My w listopadzie nie zhańbiliśmy się założeniem na siebie żadnej kurtki (oczywiście – zabraliśmy w bagażu, w końcu to listopad) a bluzy z długim rękawem zakładaliśmy tylko późnym wieczorem i w nocy, gdy temperatura dzienna (24-28) spadała do 16-18 stopni. Jeżeli wybierzecie się na wycieczkę do Sintry
(o tym w WYCIECZKACH) – ciepła bluza będzie konieczna. Lizbona nocą to MUST SEE.
- CENY ŻYCIA: Portugalia nie jest droga, Lizbona nie jest wyjątkiem. Oczywiście, jeżeli zapragniecie żywić
się w restauracjach przy turystycznych deptakach – zapłacicie dużo (20-25€ za obiad na głowę to minimum). Ale wystarczy odejść trochę w bok od Praca Martim Moniz i odkryjecie całe długie uliczki tematyczne: kuchnia pakistańska, kuchnia orientalna, kuchnia afrykańska, kuchnia indyjska… We wszystkich słuszny obiad za 10-12€, a w godzinach promocyjnych 7-8€. I to wciąż w ścisłym centrum. Oprócz tego – rządzą bary tapas: kupujecie piwo i płacicie 3€ za „tapas” czyli przekąskę. I te tapas będą wam wjeżdżać na stolik, dopóki nie wyjdziecie, lub którejś nie zjecie. Minus – nie macie wpływu na to, co dostaniecie: wena twórcza artysty kucharza.

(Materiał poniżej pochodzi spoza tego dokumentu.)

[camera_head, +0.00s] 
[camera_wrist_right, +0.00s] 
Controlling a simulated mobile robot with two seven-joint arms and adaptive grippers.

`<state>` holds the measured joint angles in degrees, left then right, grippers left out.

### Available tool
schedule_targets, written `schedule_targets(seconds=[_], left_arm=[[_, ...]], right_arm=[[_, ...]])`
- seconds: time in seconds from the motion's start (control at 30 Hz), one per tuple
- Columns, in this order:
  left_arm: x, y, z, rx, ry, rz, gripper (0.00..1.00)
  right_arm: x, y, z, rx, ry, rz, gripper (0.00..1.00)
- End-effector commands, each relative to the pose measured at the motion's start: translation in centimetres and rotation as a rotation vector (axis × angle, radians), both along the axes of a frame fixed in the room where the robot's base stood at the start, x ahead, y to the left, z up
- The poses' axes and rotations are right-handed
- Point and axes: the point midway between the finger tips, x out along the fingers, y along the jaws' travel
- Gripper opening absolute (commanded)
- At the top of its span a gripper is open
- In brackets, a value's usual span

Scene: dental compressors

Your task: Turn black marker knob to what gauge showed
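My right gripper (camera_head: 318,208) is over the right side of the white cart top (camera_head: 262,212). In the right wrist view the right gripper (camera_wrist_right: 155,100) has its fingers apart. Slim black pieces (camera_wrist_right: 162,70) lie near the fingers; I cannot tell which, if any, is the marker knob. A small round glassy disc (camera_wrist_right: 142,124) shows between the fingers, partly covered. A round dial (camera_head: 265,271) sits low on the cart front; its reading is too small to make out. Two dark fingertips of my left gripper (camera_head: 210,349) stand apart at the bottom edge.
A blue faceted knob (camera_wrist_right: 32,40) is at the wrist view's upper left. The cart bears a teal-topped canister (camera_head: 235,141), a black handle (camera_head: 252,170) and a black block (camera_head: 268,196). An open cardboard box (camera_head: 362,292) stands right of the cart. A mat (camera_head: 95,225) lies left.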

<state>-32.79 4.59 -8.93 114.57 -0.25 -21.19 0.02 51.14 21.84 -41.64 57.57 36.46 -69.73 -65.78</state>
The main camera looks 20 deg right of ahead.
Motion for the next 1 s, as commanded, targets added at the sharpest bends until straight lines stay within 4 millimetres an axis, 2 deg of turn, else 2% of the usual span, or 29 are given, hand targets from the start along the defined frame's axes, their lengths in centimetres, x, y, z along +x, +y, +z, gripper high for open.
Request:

W sklepach (Supermarcado) jest wszystko, i jak pisałem – jest niedrogo. Doskonałe pieczywo, świetne sery krowie i kozie. Ogromny wybór słodkich ciastek, słodkich
i tłustych – co kraj, to obyczaj. Dużo dobrych i tanich owoców. Bardzo duży wybór tańszych i droższych win.
My nie mieliśmy w hotelu czajnika. Ja dzień muszę zacząć od kawy, inaczej nie funkcjonuję.
I tu z ratunkiem przyszła mi słynna południowa mentalność: żaden szanujący się Hiszpan, żaden porządny Portugalczyk nie zaczyna dnia inaczej, niż od kawy z ciastkiem. Więc co rano zwlekaliśmy się (ONA kwitnąca, pachnąca, gotowa do działania. Ja – ZOMBIE) do kawiarni odkrytej z potrzeby mojego przeżycia: dwie kawy (late i podwójne espresso) + pokaźna mufina (dla NIEJ) i gargantuicznych rozmiarów przesłodkie, przetłuste, przepyszne ciacho obsypane kokosem (dla MNIE) za równiutkie 4€. I tak siedzieliśmy sobie z Lizbończykami, z wpadającymi na kawę policjantami, z panią wyprowadzającą psa (z psem się zaprzyjaźniłem). Poranek – marzenie.
Jest jeszcze jedno miejsce kulinarne w Lizbonie, które MUST SEE, HAVE TO FEEL.
Mercado da Ribeira – zadaszona hala przy ulicy Ribeira Nova, naprzeciw stacji kolejki Cais do Sodre, 600 m na zachód od Praca do Comercio. Dobrodziejstwo owoców, mięs, dojrzewających szynek zwisających z haków, świeżych ryb, ośmiornic
i biegających po lodzie krabów. To stragany. Ale gdzie to zjeść?
Time Out Market – wewnątrz Mercado da Ribeira, na dużej powierzchni hali zorganizowana jest jadalnia. Szeregi stołów, stolików, ław
i ławeczek. Zawsze dużo ludzi, zawsze głośno i gwarno we wszystkich językach świata. Co ich tu ściąga? Wewnętrzne ściany hali są podzielone na boksy restauracji. Jest ich kilkadziesiąt. Specjalnie do nich przyjeżdżają najlepsi kucharze z całej Portugalii.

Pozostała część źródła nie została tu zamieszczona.